Lien: http://histara.sorbonne.fr/cr.php?cr=990
Lien pour commander ce livre
 
 

          Publié en 2009 dans la collection « Travaux de la Maison de l’Orient » et édité par Jean-Charles Moretti, ce livre constitue les actes de deux journées d’études consacrées pour l’une aux fronts de scène des théâtres (janvier 2006), pour l’autre aux lieux de culte dans ces mêmes édifices (janvier 2007). L’ouvrage, qui compte 239 pages, rassemble dix contributions bien illustrées, avec bibliographie en fin de texte, ainsi qu’un index des lieux. Comme le précise l’éditeur, le livre est présenté suivant un plan chronologique et non pas thématique.

 

          Dans le premier article du recueil, Jean-Charles Moretti et Christine Mauduit s’interrogent sur la valeur que prend le mot thymélè dans un contexte théâtral.
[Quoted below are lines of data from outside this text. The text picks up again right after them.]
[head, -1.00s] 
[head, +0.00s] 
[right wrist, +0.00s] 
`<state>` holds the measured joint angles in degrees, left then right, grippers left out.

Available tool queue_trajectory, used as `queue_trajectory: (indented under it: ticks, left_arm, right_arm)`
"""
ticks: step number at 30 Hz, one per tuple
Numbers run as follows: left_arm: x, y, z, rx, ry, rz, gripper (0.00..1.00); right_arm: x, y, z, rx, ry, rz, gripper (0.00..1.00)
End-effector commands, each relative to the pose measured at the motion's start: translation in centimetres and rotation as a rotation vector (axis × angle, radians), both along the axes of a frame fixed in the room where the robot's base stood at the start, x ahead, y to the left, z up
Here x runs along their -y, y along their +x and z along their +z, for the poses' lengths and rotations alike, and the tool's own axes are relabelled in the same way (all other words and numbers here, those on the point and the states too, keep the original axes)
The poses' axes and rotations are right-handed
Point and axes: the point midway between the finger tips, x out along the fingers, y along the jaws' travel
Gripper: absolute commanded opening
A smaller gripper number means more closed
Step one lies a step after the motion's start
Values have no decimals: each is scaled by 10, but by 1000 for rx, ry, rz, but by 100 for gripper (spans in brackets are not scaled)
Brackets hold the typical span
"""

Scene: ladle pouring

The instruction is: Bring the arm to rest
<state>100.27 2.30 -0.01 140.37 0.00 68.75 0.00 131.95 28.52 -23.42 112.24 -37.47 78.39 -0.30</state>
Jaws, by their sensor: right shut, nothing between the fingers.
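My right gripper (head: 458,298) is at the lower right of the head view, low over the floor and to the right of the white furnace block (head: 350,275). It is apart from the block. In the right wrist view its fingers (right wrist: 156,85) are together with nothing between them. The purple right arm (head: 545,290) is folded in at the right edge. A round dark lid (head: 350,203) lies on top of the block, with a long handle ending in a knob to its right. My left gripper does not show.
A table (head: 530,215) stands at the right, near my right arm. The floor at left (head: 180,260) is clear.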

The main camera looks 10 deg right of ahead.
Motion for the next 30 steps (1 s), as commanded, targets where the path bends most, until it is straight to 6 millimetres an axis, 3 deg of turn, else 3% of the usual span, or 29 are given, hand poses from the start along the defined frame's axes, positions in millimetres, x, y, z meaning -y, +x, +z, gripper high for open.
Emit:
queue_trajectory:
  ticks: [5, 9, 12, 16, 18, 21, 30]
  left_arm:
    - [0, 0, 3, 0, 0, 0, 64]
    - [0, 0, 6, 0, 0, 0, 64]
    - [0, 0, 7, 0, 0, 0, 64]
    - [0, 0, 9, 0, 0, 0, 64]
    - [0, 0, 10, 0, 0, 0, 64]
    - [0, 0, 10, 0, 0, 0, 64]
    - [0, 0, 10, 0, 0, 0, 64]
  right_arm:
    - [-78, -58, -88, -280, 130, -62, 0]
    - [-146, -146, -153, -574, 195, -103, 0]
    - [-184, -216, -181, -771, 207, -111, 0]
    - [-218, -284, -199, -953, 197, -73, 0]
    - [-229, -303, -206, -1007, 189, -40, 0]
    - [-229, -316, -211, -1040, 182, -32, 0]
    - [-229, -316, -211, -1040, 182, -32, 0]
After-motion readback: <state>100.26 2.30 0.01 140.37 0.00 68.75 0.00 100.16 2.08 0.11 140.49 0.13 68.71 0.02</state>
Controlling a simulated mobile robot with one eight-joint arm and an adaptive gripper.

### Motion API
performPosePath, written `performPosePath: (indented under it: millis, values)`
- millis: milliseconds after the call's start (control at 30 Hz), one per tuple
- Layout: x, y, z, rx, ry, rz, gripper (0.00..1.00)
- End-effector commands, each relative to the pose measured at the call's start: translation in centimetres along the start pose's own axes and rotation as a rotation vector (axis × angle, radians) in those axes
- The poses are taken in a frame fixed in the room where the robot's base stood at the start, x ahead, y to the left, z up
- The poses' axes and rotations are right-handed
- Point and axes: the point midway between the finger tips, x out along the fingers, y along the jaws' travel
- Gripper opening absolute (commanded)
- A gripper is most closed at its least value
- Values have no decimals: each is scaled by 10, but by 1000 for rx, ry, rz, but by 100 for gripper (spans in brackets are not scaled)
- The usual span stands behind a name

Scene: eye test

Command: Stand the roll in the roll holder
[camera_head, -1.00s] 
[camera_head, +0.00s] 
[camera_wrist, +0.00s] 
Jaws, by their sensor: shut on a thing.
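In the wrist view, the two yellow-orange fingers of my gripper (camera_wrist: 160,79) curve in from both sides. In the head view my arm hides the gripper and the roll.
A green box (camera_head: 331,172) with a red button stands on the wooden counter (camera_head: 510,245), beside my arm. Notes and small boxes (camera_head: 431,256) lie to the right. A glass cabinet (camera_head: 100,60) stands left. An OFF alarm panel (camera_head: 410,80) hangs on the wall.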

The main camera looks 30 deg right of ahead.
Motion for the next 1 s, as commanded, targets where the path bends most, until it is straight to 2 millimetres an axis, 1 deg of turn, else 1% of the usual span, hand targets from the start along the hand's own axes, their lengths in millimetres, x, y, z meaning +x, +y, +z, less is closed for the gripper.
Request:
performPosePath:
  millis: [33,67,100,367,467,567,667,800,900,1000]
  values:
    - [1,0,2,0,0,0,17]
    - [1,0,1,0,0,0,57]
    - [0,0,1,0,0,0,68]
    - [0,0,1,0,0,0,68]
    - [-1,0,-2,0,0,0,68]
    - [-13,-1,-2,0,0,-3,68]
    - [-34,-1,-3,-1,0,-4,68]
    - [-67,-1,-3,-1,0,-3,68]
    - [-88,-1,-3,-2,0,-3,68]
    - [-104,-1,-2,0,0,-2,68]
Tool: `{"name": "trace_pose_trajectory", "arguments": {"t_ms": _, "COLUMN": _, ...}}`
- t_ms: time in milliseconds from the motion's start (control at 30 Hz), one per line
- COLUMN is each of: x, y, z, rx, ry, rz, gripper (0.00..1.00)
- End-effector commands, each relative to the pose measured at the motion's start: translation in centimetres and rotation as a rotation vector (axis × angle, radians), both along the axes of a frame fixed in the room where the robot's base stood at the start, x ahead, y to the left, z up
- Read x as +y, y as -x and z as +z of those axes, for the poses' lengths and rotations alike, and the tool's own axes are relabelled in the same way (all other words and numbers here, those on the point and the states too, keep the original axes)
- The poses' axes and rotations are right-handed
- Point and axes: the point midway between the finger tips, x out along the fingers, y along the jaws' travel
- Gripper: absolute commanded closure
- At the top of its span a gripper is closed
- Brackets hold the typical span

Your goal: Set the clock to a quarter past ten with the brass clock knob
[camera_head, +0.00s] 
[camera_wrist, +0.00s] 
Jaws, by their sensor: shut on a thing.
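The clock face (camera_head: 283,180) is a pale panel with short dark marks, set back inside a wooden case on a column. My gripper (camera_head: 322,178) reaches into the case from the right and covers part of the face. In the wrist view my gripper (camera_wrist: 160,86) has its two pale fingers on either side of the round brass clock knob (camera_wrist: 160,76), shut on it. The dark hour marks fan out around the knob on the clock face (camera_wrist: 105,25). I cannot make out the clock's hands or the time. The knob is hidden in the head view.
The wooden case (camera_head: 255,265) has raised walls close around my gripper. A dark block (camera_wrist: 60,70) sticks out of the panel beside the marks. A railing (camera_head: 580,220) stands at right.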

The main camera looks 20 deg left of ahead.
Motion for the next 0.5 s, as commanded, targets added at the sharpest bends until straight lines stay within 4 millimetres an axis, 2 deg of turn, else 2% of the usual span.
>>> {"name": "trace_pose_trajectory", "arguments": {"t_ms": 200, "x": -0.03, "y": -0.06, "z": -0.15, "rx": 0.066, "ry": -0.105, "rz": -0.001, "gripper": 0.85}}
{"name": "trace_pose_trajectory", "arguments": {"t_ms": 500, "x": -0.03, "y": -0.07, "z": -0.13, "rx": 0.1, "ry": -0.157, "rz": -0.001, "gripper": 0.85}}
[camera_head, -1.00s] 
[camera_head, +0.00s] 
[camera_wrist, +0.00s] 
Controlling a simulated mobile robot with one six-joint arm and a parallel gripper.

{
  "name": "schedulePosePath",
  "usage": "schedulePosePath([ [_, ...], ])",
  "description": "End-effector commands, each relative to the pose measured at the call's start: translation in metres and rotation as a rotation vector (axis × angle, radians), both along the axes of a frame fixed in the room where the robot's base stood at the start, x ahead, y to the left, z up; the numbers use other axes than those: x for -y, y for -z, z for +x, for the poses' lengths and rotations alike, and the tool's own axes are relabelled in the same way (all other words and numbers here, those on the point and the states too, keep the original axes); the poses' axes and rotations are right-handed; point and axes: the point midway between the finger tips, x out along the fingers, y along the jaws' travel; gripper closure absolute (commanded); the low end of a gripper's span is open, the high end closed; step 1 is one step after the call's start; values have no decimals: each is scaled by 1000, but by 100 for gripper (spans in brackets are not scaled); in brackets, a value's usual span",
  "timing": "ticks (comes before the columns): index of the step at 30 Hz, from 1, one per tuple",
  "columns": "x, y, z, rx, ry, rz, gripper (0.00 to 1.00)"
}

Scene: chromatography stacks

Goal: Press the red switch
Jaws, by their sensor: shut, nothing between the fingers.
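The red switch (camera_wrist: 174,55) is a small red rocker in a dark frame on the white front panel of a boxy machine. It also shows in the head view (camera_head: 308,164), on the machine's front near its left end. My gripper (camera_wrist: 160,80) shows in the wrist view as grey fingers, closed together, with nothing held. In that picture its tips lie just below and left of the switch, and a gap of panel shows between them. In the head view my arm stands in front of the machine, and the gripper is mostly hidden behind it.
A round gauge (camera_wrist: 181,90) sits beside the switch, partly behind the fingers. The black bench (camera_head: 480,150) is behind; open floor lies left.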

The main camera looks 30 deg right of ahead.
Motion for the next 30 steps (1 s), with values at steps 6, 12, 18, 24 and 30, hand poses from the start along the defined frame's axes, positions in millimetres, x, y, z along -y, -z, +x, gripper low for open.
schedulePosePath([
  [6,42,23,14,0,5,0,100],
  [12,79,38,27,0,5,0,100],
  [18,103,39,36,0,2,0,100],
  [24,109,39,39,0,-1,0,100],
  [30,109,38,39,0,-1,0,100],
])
Le terme signifie originellement « foyer », pouvant, selon les textes, désigner un espace particulier du théâtre ou le théâtre lui-même ; son intégration au lexique théâtral pourrait être due à l’utilisation dans l’édifice d’un autel portatif qui, placé dans l’orchestra avant les représentations, lui aurait donné son nom, à moins que le mot, qui renvoie à la morphologie de l’autel (table), n’ait désigné l’estrade (scène). 

 

          Cette première contribution fournit une introduction à l’article de Jean-Charles Moretti consacré aux lieux de culte dans les théâtres grecs. L’auteur envisage d’abord les lieux de culte associés aux théâtres de rituels, édifices toujours construits à l’intérieur d’un sanctuaire et qui présentent des caractéristiques architecturales et organisationnelles qui les différencient des théâtres de concours. En tête des exemples présentés, le sanctuaire à mystères d’Éleusis dans lequel trois constructions à degrés ou gradins pouvaient accueillir des spectateurs et celui de Samothrace où l’on trouve cinq édifices d’assemblée (dont le théâtre) dotés de gradins ou de banquettes. Parmi les nombreux exemples où théâtre et autel sont associés, on retiendra le sanctuaire de Déméter à Pergame où une construction à gradins domine la terrasse du temple et, singulièrement, les autels occupent le parvis de celui-ci. La présence d’autels dans les théâtres de concours est plus difficile à expliquer, le sacrifice ayant lieu avant le début des concours. Ils y sont de toute façon rares à l’époque classique et hellénistique et traduisent souvent une utilisation secondaire de l’édifice.

 

          La nouvelle restitution du théâtre de Pompée proposée par A. Monterroso Checa fournit l’occasion à Pierre Gros de faire le point sur les sanctuaires in summa cavea.  Le théâtre de Pompée, qui montre plusieurs caractéristiques du théâtre grec de Vitruve, aurait peut-être été intentionnellement conçu comme un accès monumental aux chapelles qui dominaient la cavea, le front de scène n’ayant pris sa forme définitive que sous les Julio-Claudiens. On peut désormais restituer ces chapelles à l’intérieur d’un temple à cella barlongue inséré au sommet de la conque des gradins, la chapelle principale, celle de Vénus Victrix, étant placée au centre du temple. On a longtemps pensé que les plus anciens théâtres à temple in summa cavea se trouvaient en Asie Mineure, mais les  dernières études menées notamment à Stratonicée et Pessinonte  n’excluent pas une antériorité dans ce domaine du théâtre de Pompée.

 

          Le caractère grec du théâtre de Pompée est également souligné par C. Saliou qui, dans un passionnant article, donnait en avant-première au lecteur une partie du commentaire du livre V de Vitruve qu’elle vient de publier. La distinction que fait Vitruve entre théâtre latin et théâtre grec et qui se traduit par des différences concernant les dimensions de l’orchestra, la position du front de scène et les dimensions du pulpitum/logeion vaut également pour les types de spectacles qui y sont organisés. Dans une seconde partie, C. Saliou commente les prescriptions vitruviennes concernant l’élévation du front de scène (superposition des ordres) et l’organisation planimétrique de celui-ci  avant d’envisager, dans une dernière partie, la question des décors en évoquant les équipements permettant leur mise en place et, surtout, en replaçant la typologie de Vitruve (décor tragique, comique et satyrique) dans l’histoire culturelle de son temps.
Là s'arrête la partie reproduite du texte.